- **SUPPLIED MATERIAL**

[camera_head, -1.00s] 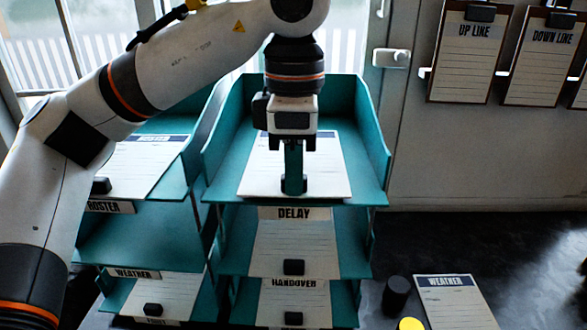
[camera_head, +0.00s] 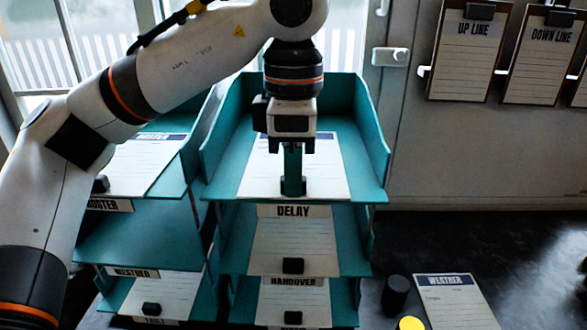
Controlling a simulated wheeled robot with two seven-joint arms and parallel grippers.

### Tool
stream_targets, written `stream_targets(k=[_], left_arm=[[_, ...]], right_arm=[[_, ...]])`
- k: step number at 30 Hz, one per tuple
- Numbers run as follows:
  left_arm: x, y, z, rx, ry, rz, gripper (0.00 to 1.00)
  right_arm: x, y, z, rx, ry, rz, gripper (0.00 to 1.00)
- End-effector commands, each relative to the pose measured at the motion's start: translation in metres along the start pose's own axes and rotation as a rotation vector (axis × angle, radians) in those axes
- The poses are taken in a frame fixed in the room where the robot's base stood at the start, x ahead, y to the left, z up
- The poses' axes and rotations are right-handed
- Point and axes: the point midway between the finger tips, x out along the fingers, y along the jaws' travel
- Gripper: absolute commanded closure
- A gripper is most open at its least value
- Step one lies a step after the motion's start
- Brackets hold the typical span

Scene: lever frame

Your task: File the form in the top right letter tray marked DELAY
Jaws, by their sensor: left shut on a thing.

- **THE PROBLEM**
Reproduce the full listing faithfully, but do not carry over any pictures.

- **RESPONSE TO THIS EXERCISE**
[camera_head, -1.00s] 
[camera_head, +0.00s] 
Controlling a simulated wheeled robot with two seven-joint arms and parallel grippers.

### Tool
stream_targets, written `stream_targets(k=[_], left_arm=[[_, ...]], right_arm=[[_, ...]])`
- k: step number at 30 Hz, one per tuple
- Numbers run as follows:
  left_arm: x, y, z, rx, ry, rz, gripper (0.00 to 1.00)
  right_arm: x, y, z, rx, ry, rz, gripper (0.00 to 1.00)
- End-effector commands, each relative to the pose measured at the motion's start: translation in metres along the start pose's own axes and rotation as a rotation vector (axis × angle, radians) in those axes
- The poses are taken in a frame fixed in the room where the robot's base stood at the start, x ahead, y to the left, z up
- The poses' axes and rotations are right-handed
- Point and axes: the point midway between the finger tips, x out along the fingers, y along the jaws' travel
- Gripper: absolute commanded closure
- A gripper is most open at its least value
- Step one lies a step after the motion's start
- Brackets hold the typical span

Scene: lever frame

Your task: File the form in the top right letter tray marked DELAY
Jaws, by their sensor: left shut on a thing.

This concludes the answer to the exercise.